Liability exposure: Generally, agreements between fund general partners and limited partners indemnify the fund and fund manager, except in the cases of gross negligence, fraud, or other malfeasance. The SEC’s proposed rule drastically shifts this standard and prohibits indemnification for simple negligence — a low bar for legal challenge.
Risk is inherent in the venture model: fund managers invest in and help guide innovative and transformative ideas at the earliest stages. Not all these ideas work out. Heightened liability would negatively impact investment and the business decisions an adviser makes. There may be some more second-guessing if bets go south — an outcome more likely to happen in a shrinking economy. With higher liability exposure, managers will be more cautious, and innovation will suffer.

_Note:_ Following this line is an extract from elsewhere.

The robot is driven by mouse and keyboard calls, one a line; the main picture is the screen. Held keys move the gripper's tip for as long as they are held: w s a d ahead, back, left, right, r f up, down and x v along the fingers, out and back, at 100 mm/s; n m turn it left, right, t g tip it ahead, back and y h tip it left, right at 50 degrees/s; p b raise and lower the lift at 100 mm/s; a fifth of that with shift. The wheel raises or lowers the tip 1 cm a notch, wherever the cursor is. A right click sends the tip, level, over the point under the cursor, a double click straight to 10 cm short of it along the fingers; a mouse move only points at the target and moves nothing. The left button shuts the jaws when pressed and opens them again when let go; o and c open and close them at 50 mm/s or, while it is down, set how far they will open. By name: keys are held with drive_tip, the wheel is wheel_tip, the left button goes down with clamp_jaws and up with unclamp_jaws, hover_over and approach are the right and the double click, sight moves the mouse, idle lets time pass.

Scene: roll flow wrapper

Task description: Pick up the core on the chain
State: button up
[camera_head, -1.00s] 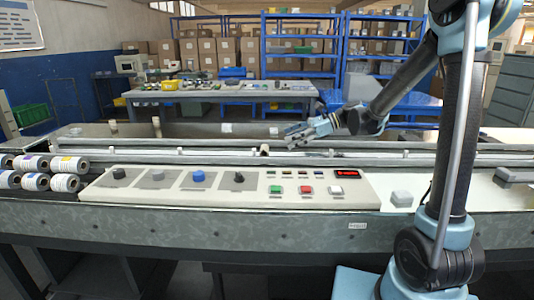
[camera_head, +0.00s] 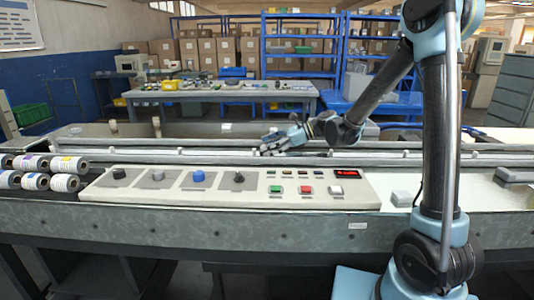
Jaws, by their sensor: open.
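The chain channel (camera_head: 200,151) runs left to right behind the control panel. My gripper (camera_head: 264,146) is open over the channel, near the middle of the picture, with its fingers pointing left. The core on the chain cannot be made out clearly now; my fingers cover the spot where a small brownish piece showed earlier. I cannot tell whether the fingers touch it or are around it.
The control panel (camera_head: 220,190) with knobs and buttons stands in front of the channel. Several printed rolls (camera_head: 66,183) lie at the left. Two pale posts, one of them here (camera_head: 156,127), rise behind the channel.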

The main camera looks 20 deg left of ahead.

Prohibiting the use of side letters and conventional indemnification clauses would overturn standard practice in the industry. These changes would not only apply on a prospective basis, but retroactively as well, as there is no grandfathering provision to recognize existing contractual relationships. This means investor agreements may need to be renegotiated for funds to come into compliance — a costly endeavor. And because of another prohibition in the rule, funds won’t be able to write off the costs.
Impact of the new rules
On its face, the SEC’s proposed rules might just sound like they’ll only affect venture funds and their investors. After all, and with few exceptions, only wealthy individuals and institutions are able to invest in private funds in the first place. But the consequences of sweeping new rules could be far more wide-reaching — and far more dire: They run the risk of rolling back gains in diversifying the venture sector and could contribute to a capital crunch in the innovation economy.
More industry concentration and less diversity
By driving smaller players out of the market with compliance obligations that they can’t afford, the SEC’s rules could reduce competition and entrench established incumbents. It will also be more expensive and harder for these funds to raise and deploy capital, particularly outside of established financing networks.
The industry has made great strides in becoming more inclusive, and much of this work is through emerging managers investing in traditionally underrepresented communities and geographies. By raising barriers to entry, the proposed rules could eliminate much of this progress by making smaller funds far less attractive to institutional capital.
Lopsided funding for innovation
A less diverse and more highly concentrated private fund industry is not good for innovation. Larger funds typically write large checks to support private businesses at the later stages of development. The reverse is also true: Funding for new startups most often comes from managers of smaller funds.
Founders of successful startups and members of their founding teams often go on to become emerging venture capital managers. Their networks are dense with entrepreneurs who aim to start their own innovative companies. By disproportionately impacting this type of smaller fund, the SEC could hobble the pace of transformative innovation that has helped America retain a competitive edge in an increasingly competitive global landscape.